**WHAT TO DO**
Copy every line of the data that includes the string "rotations".

--- start of PROVIDED MATERIAL ---

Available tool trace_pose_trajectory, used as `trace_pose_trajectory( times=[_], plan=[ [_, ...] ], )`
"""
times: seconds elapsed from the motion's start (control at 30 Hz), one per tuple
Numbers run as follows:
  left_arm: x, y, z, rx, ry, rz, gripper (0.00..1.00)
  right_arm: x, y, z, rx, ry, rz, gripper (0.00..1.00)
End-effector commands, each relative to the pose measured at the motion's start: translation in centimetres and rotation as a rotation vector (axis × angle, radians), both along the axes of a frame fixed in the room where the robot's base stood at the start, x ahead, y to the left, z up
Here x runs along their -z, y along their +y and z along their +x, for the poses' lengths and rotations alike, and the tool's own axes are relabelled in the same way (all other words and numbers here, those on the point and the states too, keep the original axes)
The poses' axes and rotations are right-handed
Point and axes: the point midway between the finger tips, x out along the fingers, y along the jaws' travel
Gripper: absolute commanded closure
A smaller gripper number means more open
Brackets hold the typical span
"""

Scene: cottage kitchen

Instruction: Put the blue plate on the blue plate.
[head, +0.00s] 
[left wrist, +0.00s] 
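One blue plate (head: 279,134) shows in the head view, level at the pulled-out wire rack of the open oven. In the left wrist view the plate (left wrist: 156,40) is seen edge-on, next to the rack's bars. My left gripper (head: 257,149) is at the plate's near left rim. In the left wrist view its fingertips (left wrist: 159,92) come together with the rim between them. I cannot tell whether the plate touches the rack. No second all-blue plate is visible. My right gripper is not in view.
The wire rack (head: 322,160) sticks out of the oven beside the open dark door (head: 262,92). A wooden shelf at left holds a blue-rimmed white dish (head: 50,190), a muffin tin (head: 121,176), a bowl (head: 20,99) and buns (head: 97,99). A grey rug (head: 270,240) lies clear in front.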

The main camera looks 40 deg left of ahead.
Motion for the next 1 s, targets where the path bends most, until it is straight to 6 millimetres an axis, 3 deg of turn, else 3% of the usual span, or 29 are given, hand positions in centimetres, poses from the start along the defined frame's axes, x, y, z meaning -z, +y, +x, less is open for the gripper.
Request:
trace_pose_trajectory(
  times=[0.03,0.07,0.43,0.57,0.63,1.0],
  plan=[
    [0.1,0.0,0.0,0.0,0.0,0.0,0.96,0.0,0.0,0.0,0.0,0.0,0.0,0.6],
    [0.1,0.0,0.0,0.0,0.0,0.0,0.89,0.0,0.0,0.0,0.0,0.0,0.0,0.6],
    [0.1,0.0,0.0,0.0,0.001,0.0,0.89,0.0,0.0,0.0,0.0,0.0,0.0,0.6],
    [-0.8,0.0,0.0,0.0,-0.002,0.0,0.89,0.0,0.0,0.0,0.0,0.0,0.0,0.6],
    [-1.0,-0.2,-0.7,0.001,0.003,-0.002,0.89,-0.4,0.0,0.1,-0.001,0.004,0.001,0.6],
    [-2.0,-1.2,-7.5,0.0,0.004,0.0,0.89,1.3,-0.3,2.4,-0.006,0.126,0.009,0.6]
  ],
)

--- end of PROVIDED MATERIAL ---
--- start of PROVIDED MATERIAL ---

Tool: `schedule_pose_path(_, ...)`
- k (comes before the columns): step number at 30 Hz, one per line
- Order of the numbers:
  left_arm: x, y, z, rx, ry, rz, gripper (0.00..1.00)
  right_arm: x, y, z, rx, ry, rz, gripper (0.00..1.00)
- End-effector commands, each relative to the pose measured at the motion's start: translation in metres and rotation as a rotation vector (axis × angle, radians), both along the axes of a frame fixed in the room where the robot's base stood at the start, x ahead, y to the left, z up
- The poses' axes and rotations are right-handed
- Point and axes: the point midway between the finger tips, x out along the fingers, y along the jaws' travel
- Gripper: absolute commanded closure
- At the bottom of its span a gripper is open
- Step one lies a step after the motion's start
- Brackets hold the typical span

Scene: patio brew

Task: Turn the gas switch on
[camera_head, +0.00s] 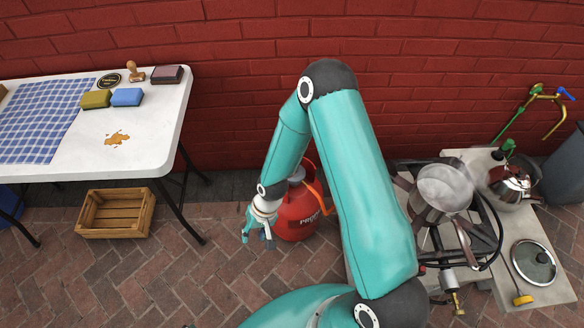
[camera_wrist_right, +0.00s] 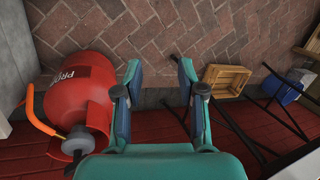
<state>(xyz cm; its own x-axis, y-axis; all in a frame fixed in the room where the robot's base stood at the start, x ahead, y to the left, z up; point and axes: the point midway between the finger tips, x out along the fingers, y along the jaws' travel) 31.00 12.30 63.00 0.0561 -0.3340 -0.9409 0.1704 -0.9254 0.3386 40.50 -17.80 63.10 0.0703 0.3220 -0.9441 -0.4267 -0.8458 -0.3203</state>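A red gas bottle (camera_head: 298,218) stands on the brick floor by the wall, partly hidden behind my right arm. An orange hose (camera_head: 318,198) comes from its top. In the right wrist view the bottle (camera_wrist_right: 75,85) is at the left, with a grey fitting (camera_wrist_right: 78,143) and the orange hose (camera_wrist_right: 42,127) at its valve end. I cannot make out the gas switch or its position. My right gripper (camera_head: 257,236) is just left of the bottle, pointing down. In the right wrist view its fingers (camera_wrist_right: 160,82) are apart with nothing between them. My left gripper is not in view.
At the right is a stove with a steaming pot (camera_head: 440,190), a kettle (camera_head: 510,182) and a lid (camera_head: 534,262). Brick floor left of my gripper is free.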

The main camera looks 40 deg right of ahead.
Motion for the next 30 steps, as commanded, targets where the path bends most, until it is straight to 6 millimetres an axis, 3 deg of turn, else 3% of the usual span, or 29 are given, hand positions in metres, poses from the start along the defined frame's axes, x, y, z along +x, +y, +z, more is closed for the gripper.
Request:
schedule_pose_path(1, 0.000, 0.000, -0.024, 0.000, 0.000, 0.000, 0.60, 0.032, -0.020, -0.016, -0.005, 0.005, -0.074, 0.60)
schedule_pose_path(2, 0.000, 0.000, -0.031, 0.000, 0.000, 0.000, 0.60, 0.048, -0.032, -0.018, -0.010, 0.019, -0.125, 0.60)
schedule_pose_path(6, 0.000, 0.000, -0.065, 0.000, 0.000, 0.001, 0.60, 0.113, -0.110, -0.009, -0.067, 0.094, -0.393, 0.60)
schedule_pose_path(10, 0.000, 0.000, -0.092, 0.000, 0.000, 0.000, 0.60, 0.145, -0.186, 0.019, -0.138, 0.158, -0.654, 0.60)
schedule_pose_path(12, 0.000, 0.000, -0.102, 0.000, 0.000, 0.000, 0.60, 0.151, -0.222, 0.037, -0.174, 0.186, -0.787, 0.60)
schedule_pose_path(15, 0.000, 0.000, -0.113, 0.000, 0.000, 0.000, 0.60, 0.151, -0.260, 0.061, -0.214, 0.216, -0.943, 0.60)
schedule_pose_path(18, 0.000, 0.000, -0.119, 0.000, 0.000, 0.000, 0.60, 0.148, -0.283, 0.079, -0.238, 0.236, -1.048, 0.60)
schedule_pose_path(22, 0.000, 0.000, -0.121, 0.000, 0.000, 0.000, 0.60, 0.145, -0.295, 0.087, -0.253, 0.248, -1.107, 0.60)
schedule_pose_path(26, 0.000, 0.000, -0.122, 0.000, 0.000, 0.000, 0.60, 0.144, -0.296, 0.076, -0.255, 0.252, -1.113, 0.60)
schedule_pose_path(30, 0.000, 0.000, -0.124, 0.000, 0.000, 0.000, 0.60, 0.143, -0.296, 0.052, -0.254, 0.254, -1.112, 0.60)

--- end of PROVIDED MATERIAL ---

**PROBLEM SOLUTION**
Here x runs along their -z, y along their +y and z along their +x, for the poses' lengths and rotations alike, and the tool's own axes are relabelled in the same way (all other words and numbers here, those on the point and the states too, keep the original axes)
The poses' axes and rotations are right-handed
- The poses' axes and rotations are right-handed

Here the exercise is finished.